Seminar addresses challenges to e-democracy

A two-day seminar on e-democracy has marked the starting point in Europe’s attempts to draw citizens closer to their governments using online technologies.

  • Security: The biggest issue facing e-democracy are
    the security challenges posed by immature e-voting systems which
    are vulnerable to cyber-attacks or electoral fraud. Recent US
    examples have highlighted deep suspicions about the reliability of
    these systems.
  • Access: E-democracy, in much the same way as
    e-commerce or e-learning, is heavily dependant on the public’s
    access to a computer and a fast Internet connection. This is why
    the Commission has emphasised the importance of those services
    being available on devices other than computers, including
    interactive TV and third generation mobile phones (3G).
  • Secrecy: An all-time problem associated with
    polling systems is the question of voter’s independence and freedom
    of choice in electing their representatives without feeling
    pressurised by third parties. Polling secrecy was the traditional
    answer to this question. E-voting, however, brings this problem to
    a new level since voters would become able to express their choices
    from any location using computers or mobile phones, away from the
    neutral environment offered by polling stations.

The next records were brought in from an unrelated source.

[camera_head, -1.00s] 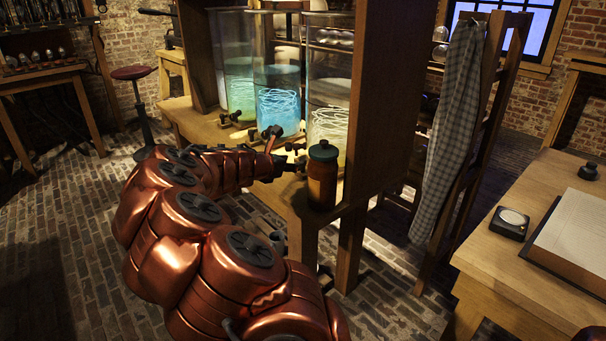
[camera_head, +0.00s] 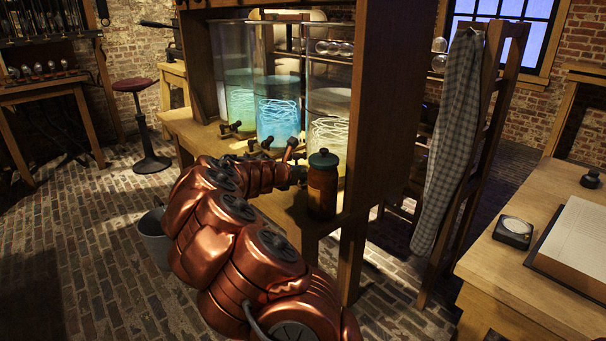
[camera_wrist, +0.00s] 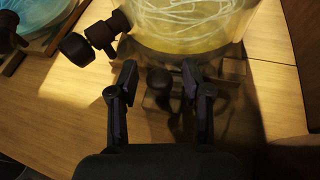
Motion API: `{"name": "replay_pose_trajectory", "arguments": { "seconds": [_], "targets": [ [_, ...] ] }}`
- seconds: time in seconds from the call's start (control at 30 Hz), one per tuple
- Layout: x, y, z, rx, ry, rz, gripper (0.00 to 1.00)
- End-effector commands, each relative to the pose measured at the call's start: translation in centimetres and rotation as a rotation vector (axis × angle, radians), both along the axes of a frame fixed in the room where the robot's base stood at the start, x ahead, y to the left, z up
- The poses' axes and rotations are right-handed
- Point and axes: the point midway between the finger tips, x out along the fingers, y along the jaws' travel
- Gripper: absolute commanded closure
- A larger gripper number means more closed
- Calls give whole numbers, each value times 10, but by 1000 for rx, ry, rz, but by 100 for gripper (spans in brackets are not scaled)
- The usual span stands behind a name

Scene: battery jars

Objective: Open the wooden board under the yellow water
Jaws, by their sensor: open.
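The yellow water stands in a tall glass jar (camera_head: 328,130), rightmost in the head view. Its lower part (camera_wrist: 190,42) fills the top of the wrist view, with a coil of pale tubing inside. A dark tap (camera_wrist: 92,42) sticks out to its left. Below the jar, a dark round knob (camera_wrist: 159,82) shows at the front of what seems to be the small wooden board; the board itself is mostly hidden. My gripper (camera_wrist: 157,76) is open, with one finger on each side of the knob. I cannot tell whether they touch it.
A brown bottle with a dark green lid (camera_head: 322,185) stands close right of my arm's end. A blue jar (camera_head: 278,115) and a green jar (camera_head: 239,100) are to the left. An upright wooden panel (camera_head: 378,110) bounds the right. A bucket (camera_head: 154,238) is on the floor.

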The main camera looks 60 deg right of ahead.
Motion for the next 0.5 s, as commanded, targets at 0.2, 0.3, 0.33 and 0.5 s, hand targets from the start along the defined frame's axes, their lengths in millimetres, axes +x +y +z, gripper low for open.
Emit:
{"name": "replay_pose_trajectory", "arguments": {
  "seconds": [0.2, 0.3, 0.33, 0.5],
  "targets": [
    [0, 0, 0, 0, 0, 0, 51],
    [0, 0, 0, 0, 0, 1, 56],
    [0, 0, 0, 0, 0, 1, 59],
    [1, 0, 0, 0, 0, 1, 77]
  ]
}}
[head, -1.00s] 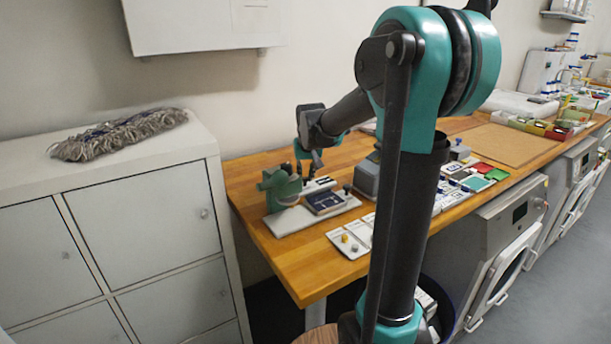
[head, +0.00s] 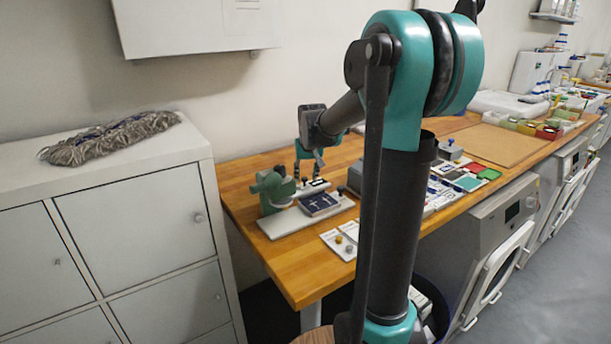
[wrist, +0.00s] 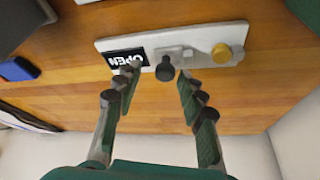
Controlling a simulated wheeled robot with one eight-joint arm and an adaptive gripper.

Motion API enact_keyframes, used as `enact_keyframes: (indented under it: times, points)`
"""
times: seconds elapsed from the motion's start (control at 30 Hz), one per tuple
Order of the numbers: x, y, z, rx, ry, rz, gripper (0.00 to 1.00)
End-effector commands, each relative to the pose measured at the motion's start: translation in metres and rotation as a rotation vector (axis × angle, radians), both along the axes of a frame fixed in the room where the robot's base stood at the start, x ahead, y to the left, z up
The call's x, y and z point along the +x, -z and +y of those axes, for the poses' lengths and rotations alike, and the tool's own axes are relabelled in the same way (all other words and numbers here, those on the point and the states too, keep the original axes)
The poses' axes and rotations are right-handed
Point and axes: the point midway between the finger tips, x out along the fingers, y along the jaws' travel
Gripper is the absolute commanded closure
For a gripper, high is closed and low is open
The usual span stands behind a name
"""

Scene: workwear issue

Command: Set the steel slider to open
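In the wrist view a pale plate (wrist: 110,43) carries a black label reading OPEN (wrist: 128,58), upside down in the picture. Beside the label is a grey metal slider (wrist: 172,53) with a dark round knob (wrist: 166,70). My gripper (wrist: 157,77) is open, with one finger on each side of the dark knob and visible gaps between. No contact shows. In the head view my gripper (head: 309,176) points down over the small plate (head: 305,193) on the wooden table; the knob is too small to tell there.
A green device (head: 270,191) stands close left of my gripper on a white base (head: 277,227). A dark blue pad (head: 319,204) lies just in front. Cards with small knobs (head: 340,243) lie near the table's front edge. A white locker (head: 130,215) stands left.

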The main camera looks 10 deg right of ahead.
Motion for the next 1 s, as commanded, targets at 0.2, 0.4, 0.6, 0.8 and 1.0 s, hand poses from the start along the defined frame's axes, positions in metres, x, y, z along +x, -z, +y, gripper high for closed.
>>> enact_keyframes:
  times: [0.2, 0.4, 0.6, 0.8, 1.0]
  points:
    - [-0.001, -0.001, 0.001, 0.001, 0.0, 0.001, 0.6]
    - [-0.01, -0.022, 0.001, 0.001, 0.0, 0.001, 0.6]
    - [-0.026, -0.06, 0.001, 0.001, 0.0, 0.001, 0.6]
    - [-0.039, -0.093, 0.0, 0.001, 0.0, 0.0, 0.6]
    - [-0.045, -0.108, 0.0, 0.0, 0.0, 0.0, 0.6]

In an opening speech to the seminar, commissioner
Liikanen admitted the EU was only at the starting
point in its endeavour to improve EU citizen's online democratic
participation and acknowledged that current available technologies
were still "immature". Moreover, he said, those technologies remain
costly, which calls for e-democracy tools to become available over
multiple supports such as TVs and third generation mobile handsets
(3G) that people are more likely to possess on a bigger scale.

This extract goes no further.